**** Given material
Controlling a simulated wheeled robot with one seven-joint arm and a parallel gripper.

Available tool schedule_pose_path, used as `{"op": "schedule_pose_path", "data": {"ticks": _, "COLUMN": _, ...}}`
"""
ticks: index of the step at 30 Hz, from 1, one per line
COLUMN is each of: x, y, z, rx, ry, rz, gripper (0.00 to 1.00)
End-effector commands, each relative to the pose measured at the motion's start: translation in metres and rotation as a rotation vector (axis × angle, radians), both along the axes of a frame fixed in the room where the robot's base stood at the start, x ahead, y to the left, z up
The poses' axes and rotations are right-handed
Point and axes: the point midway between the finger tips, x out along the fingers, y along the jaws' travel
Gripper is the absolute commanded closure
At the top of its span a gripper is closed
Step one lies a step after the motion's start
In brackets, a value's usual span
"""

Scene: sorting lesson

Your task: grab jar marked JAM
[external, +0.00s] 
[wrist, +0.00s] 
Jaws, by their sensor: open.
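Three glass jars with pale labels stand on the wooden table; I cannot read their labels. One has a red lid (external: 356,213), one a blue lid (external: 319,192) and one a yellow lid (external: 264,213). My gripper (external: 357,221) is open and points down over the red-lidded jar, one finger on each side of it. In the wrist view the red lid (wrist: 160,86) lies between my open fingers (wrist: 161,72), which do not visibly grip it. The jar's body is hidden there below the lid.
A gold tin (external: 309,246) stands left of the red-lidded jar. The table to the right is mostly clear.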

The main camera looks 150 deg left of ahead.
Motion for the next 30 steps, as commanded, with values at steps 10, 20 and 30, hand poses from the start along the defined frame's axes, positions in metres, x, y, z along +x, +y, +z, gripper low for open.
********
Work instructions → Up to and including the line with "The poses' axes", repeat the data exactly, starting from its first line; nothing else belongs in the response.

Task answer →
Controlling a simulated wheeled robot with one seven-joint arm and a parallel gripper.

Available tool schedule_pose_path, used as `{"op": "schedule_pose_path", "data": {"ticks": _, "COLUMN": _, ...}}`
"""
ticks: index of the step at 30 Hz, from 1, one per line
COLUMN is each of: x, y, z, rx, ry, rz, gripper (0.00 to 1.00)
End-effector commands, each relative to the pose measured at the motion's start: translation in metres and rotation as a rotation vector (axis × angle, radians), both along the axes of a frame fixed in the room where the robot's base stood at the start, x ahead, y to the left, z up
The poses' axes and rotations are right-handed

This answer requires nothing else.